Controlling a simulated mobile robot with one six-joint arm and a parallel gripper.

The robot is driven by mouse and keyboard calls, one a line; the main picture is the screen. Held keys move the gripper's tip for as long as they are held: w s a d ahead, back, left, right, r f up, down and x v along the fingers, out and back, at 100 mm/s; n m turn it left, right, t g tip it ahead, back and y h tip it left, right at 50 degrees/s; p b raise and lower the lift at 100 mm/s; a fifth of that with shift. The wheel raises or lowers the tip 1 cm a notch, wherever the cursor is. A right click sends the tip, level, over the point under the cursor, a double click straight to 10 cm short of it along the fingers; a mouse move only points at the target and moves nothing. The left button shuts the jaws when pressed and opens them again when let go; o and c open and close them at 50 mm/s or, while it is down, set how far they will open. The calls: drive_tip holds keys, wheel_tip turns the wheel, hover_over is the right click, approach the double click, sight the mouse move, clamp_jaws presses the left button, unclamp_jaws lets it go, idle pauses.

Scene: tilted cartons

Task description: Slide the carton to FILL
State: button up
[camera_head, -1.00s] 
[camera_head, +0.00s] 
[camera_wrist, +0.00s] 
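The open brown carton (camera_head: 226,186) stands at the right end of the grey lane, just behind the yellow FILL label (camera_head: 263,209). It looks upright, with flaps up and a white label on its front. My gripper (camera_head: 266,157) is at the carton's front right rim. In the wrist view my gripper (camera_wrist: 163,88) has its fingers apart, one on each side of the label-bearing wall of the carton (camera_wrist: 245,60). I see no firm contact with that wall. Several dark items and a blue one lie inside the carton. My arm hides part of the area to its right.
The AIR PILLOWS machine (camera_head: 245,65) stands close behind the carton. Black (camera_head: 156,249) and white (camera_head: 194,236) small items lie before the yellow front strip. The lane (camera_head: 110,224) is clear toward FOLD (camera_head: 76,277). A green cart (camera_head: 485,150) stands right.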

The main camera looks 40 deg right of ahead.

-- Task to carry out --
Using the data above, reproduce every line exactly.

-- Exercise answer --
Controlling a simulated mobile robot with one six-joint arm and a parallel gripper.

The robot is driven by mouse and keyboard calls, one a line; the main picture is the screen. Held keys move the gripper's tip for as long as they are held: w s a d ahead, back, left, right, r f up, down and x v along the fingers, out and back, at 100 mm/s; n m turn it left, right, t g tip it ahead, back and y h tip it left, right at 50 degrees/s; p b raise and lower the lift at 100 mm/s; a fifth of that with shift. The wheel raises or lowers the tip 1 cm a notch, wherever the cursor is. A right click sends the tip, level, over the point under the cursor, a double click straight to 10 cm short of it along the fingers; a mouse move only points at the target and moves nothing. The left button shuts the jaws when pressed and opens them again when let go; o and c open and close them at 50 mm/s or, while it is down, set how far they will open. The calls: drive_tip holds keys, wheel_tip turns the wheel, hover_over is the right click, approach the double click, sight the mouse move, clamp_jaws presses the left button, unclamp_jaws lets it go, idle pauses.

Scene: tilted cartons

Task description: Slide the carton to FILL
State: button up
[camera_head, -1.00s] 
[camera_head, +0.00s] 
[camera_wrist, +0.00s] 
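The open brown carton (camera_head: 226,186) stands at the right end of the grey lane, just behind the yellow FILL label (camera_head: 263,209). It looks upright, with flaps up and a white label on its front. My gripper (camera_head: 266,157) is at the carton's front right rim. In the wrist view my gripper (camera_wrist: 163,88) has its fingers apart, one on each side of the label-bearing wall of the carton (camera_wrist: 245,60). I see no firm contact with that wall. Several dark items and a blue one lie inside the carton. My arm hides part of the area to its right.
The AIR PILLOWS machine (camera_head: 245,65) stands close behind the carton. Black (camera_head: 156,249) and white (camera_head: 194,236) small items lie before the yellow front strip. The lane (camera_head: 110,224) is clear toward FOLD (camera_head: 76,277). A green cart (camera_head: 485,150) stands right.

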The main camera looks 40 deg right of ahead.

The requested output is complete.